Em “Lições de motim”, a Anthropos Companhia de Arte mostra como uma situação simples pode falar de um conjunto de situações de violência, muitas delas invisíveis. Na pela de uma professora de classe média aposentada, a atriz Renata Caetano é a radiografia de uma cidadã revoltada que não crê mais na justiça humana.
ÉTICA
As palavras saem como em coreografia, na sessão de um grande bolero. A professora tem a possibilidade de se vingar de um ladrão, que a impediu de seguir sua vida sossegada. “Não quero mais explicar, tudo está dito, agora é hora de tomar atitude. Numa espécie de interrogatório, se debate o conceito de justiça. O texto questiona, a partir de uma situação dramática, simples, real, se se deve obedecer a uma ética burguesa ou fazer justiça com as próprias mãos”, explica o diretor artístico do espetáculo, Constantino Isidoro.
“A sonoridade, as palavras que estamos vibrando aqui têm capacidade de ecoar no entendimento dos espectadores.

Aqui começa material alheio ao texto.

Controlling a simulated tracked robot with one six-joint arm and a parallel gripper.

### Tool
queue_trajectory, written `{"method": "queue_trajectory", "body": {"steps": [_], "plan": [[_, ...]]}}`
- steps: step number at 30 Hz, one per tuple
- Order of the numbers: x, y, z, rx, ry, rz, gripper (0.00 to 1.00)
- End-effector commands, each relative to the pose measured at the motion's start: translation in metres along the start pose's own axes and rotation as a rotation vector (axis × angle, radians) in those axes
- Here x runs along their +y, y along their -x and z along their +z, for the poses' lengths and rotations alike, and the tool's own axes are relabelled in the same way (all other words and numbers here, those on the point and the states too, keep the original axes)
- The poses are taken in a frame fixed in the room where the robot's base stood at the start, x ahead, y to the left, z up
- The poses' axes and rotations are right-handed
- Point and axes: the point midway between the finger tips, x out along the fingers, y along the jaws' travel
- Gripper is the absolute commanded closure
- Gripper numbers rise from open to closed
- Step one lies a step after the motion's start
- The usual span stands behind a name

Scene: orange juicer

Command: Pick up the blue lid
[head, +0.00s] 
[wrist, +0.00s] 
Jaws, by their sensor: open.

E quem gosta de teatro tem que se aventurar a essa outra percepção.”
O Brasil é representado ainda pela companhia Quadrovivo, criada pelo ator Alexandre Babaioff para a turnê de Avignon, com a peça “Tom na fazenda”, baseada na obra “Tom à la farme”, do autor canadense Michel Marc Bouchard. E a Companhia Projeto comparece com “Uma mulher ao sol”, sobre a escritora mineira Maura Lopes Cançado (1929-1993), que passou longos períodos em hospitais psiquiátricos.
Copresidente do Festival OFF, Harold David lamenta a falta de representação maior do Brasil. “As companhias brasileiras que participam vêm por contra própria ou por meio de algum apoio de governos de estado. Queremos avançar nessa relação, proporcionar melhor acolhida e investimento dos grupos brasileiros e ter também uma reciprocidade, de maneira que as companhias francesas possam fazer o caminho inverso”, afirma.
“É também papel do festival facilitar o encontro e o intercâmbio entre os grupos. Apresentar-se no exterior possibilita se alimentar artisticamente, conhecer outros atores e culturas. A janela internacional é essencial para o OFF e estou contente de as primeiras trocas se darem com o Brasil.”
Leque de montagens tem opções para adultos e crianças
É teatro para todos os gostos, do clássico ao contemporâneo, para todas as idades, e o Brasil também presente no trabalho francês. Na peça musical infantil “Sábio como macaco”, a cumplicidade e as memórias de três amigas têm como cenário um mercado de pulgas e do mito dos três macacos sábios: o que não vê, o que não ouve e o que não fala o mal, ao cobrir os olhos, os ouvidos e a boca, respectivamente.
Objetos antigos e pitorescos fazem as vias de percussão, enquanto o violoncelo dá o tom a fragmentos de vida e às vozes do trio de atrizes, que põem em xeque a chave da felicidade sugerida pela sabedoria oriental. “Não é ignorando o mal que ele vai desaparecer”, dizem Serena Fisseau, Hélène Argo e Johanne Mathaly na peça. Elas cantam e encantam, com direito a músicas brasileiras, como “Canário do reino”, de Tim Maia.
“Sou atraída pelas canções do mundo. O espanhol e o português do Brasil me seduzem, porque, musicalmente, são línguas bem abertas que me fazem viajar”, afirma Serena. Hélène, parisiense cantora de samba, compartilha a mesma paixão. “Os três macacos são conhecidos no mundo todo, então, não quis reservar espaço só para a Indonésia, onde estão minhas origens, e a França. Amo fazer passarela de músicas que as crianças não conhecem, mas que as fazem viajar”, completa Serena, autora da peça.
Leonardo da Vinci anda pelas ruas de Avignon para divulgar “Sobre os passos de Leonardo da Vinci”, uma viagem no tempo feita pelos irmãos Lisa e Léo, que são transportados 500 anos atrás para falar com as crianças sobre o mestre da Renascença italiana e ensinar que o presente se alimenta da herança do passado e sua transmissão é essencial.
ESPERANÇA
“A época de Da Vinci foi muito complicada e especial na história, com guerras e fome, como a que estamos vivendo agora. É preciso dar esperança e mostrar que podemos fazer melhor, o que sempre buscou Da Vinci”, diz a autora da peça, Estelle Andrea.
Como não se encantar com “Galinha molhada”, que, de maneira sensível, trata do bullying na escola. Ou ainda com “Abelard”. Baseado numa revista em quadrinhos, conta a história de uma criança sem idade que, armado de inocência, encontra a hostilidade do mundo. “Não é porque as coisas são difíceis que não ousamos, é porque não ousamos que elas são difíceis.”
Assunto da vez, a onda migratória na Europa não fica de fora em “Uma certa queda para a crueldade”. Num humor ácido e feroz, cinco atores e um músico encenam a história de um imigrante africano acolhido por uma família burguesa de Paris e todas as contradições e intrigas reveladas com a chegada de Malik. O “politicamente correto” cede lugar às faces escondidas de nossas boas consciências, que logo deixam escapar preconceitos e incoerências.